Strange Rebels by Caryl Christian

Author:Caryl, Christian [Caryl, Christian]
Language: eng
Format: epub
ISBN: 9780465033355
Publisher: Basic Books


16

Back to the Future

The regime in Warsaw was, of course, deeply entrenched. It had enjoyed thirty-five years of unchallenged rule. It was Stalin himself, backed by the full force of the Red Army and the Soviet secret police, who had installed the Polish Communists in power in 1944. (A Soviet citizen and Red Army general, Marshal Konstantin Rokossovsky, even served as the Polish minister of defense for a few years.) The Kremlin’s careful engineering of the new administration in Poland was part of a broader, carefully conceived strategy for the Soviet domination of East Central Europe that had been tacitly endorsed by the Western Allies at Yalta. So the Sovietization of the countries in the region followed a clear and uniform plan; there was very little that was spontaneous or ad hoc about the process. Because the Polish Communists and their colleagues elsewhere took direct orders from their bosses in Moscow, all of them followed the same clearly articulated policy line; Stalin did not tolerate factional disputes among his proxies.

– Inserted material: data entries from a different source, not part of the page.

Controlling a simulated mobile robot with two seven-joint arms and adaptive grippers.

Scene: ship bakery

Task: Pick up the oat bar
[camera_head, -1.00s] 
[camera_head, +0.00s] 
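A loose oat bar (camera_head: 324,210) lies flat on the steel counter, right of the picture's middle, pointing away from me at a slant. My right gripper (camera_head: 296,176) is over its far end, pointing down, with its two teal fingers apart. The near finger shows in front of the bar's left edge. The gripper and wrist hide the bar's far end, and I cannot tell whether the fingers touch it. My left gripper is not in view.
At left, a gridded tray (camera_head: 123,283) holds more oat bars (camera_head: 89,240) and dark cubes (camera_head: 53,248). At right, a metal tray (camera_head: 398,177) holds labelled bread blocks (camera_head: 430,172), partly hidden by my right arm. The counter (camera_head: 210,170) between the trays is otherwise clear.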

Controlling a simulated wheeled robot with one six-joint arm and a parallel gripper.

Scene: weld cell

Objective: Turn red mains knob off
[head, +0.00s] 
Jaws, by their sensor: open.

The contrast between this story of Communist rule in Poland and its Afghan equivalent could not have been starker. The Afghan Communists rose to power in their slapdash coup of April 1978 thanks to the improvisational initiative of Hafizullah Amin, who wasn’t even the head of his own party. President Mohammed Daoud’s arrest of other Communist leaders had prompted Amin to activate his far-flung network of contacts in the militia and the security services in a reactive strike against Daoud’s government. As a result, the coup’s success owed far more to Daoud’s own weaknesses than to any careful preparation by the People’s Democratic Party of Afghanistan (PDPA). Nor did the newly victorious Afghan Communists have a clearly thought-out strategy for the path ahead. For the PDPA leader, Nur Mohammed Taraki, his sudden release from prison and his ascent to the position of head of state were equally unexpected.

The same off-the-cuff style applied to the PDPA’s headlong implementation of its radical reform program. The Communists tried to push through rapid land reform in a country where there were virtually no formalized deeds or cadastral surveys, virtually ensuring chaos.1 They abolished mortgages and other traditional debt relationships without providing a new system of financing to replace them. And they vowed to open up their new institutions to women, an innovation that struck many ordinary Afghans as an affront to Islamic values. (The new PDPA rulers reinforced this sense that they had little respect for religion by replacing the old flag, with its prominent green stripe symbolizing the centrality of Islam, with a new revolutionary flag in Bolshevik red that had no space for religious imagery.) These ill-considered measures predictably sparked widespread resistance within conservative Afghan society.

The April 1978 coup was neither planned nor desired by the men in Moscow; they learned about it from news reports. They had little choice but to acquiesce. As the new regime in Kabul settled into place, its Soviet sponsors watched in consternation as the Afghan leaders recklessly pushed their agenda on a reluctant populace.